Still, I would be much more upset if she deicided to come along.

I would consider making plans for your family without them and just ignore her comments. If she does ask, you can reply with that smooth answer above ... :)

or

You could just tell her you're planning a vacation for you, DH and the kids. IT's important for kids to have time with grandparents, but it's vital they have a sense of family and that you have TIME ALONE with them.

Don't feel bad for not inviting her along. It's not wrong for your immeidate family to enjoy time without others (even if they are loving grandparents).

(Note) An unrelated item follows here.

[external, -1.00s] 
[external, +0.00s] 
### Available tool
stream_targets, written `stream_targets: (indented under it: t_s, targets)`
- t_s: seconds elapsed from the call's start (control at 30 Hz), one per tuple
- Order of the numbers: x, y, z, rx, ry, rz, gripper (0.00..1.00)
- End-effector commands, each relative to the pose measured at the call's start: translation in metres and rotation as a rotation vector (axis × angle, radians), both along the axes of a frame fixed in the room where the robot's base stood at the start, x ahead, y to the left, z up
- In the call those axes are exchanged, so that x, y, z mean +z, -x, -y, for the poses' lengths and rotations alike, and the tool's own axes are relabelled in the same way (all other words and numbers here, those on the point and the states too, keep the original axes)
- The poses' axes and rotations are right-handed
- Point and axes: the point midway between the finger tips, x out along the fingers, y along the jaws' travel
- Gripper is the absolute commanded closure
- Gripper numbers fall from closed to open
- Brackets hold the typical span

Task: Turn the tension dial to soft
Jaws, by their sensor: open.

Hope she doesn't make a big deal out of it!! :sunny: PIXIE Dust and prayers!
 
tlbwriter said:
I disagree that it makes a difference whether you mean "around Christmas" or "on Christmas day." Either way, you don't have an obligation to spend your vacation, or your holiday, with the in-laws.

I think I would just ignore it and not mention your trip again. If she brings it up, say "Oh, you were *serious* about that? FIL hates crowds so much that I assumed you were joking. Let's plan a different trip we can all do together. You guys *definitely* don't want to go to Disney at Christmas - what a mob!"
Agree and Agree! One of the things I think parents have the hardest time doing is seeing their adult children as heads of their OWN families. We put our feet down 2 years ago and decided to spend Christmas at our own home (out of state from both sets of grandparents) one side took it graciously as a natural progression from us being kids to parents - and the other side (my in-laws) took it kicking and screaming.

You are not taking their grandchild from them by vacationing without them. You are taking your OWN family with you! Good luck, let us know how it turns out!